Written task:
Will you write out the data exactly, excluding every picture?

Recorded data:
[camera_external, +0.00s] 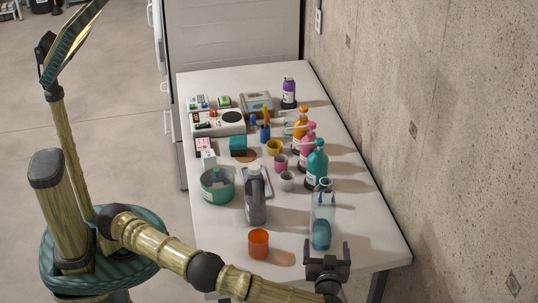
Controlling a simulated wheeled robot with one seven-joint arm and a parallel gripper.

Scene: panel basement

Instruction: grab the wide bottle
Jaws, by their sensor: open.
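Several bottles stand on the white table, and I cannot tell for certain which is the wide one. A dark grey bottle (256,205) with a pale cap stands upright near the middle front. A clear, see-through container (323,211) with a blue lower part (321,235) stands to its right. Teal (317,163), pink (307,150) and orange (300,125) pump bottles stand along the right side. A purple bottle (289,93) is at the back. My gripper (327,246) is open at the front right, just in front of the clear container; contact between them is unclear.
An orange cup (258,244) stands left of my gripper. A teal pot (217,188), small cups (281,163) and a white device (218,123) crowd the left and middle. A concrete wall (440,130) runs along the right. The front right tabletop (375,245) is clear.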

Task result:
[camera_external, +0.00s] 
Controlling a simulated wheeled robot with one seven-joint arm and a parallel gripper.

Scene: panel basement

Instruction: grab the wide bottle
Jaws, by their sensor: open.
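Several bottles stand on the white table, and I cannot tell for certain which is the wide one. A dark grey bottle (256,205) with a pale cap stands upright near the middle front. A clear, see-through container (323,211) with a blue lower part (321,235) stands to its right. Teal (317,163), pink (307,150) and orange (300,125) pump bottles stand along the right side. A purple bottle (289,93) is at the back. My gripper (327,246) is open at the front right, just in front of the clear container; contact between them is unclear.
An orange cup (258,244) stands left of my gripper. A teal pot (217,188), small cups (281,163) and a white device (218,123) crowd the left and middle. A concrete wall (440,130) runs along the right. The front right tabletop (375,245) is clear.

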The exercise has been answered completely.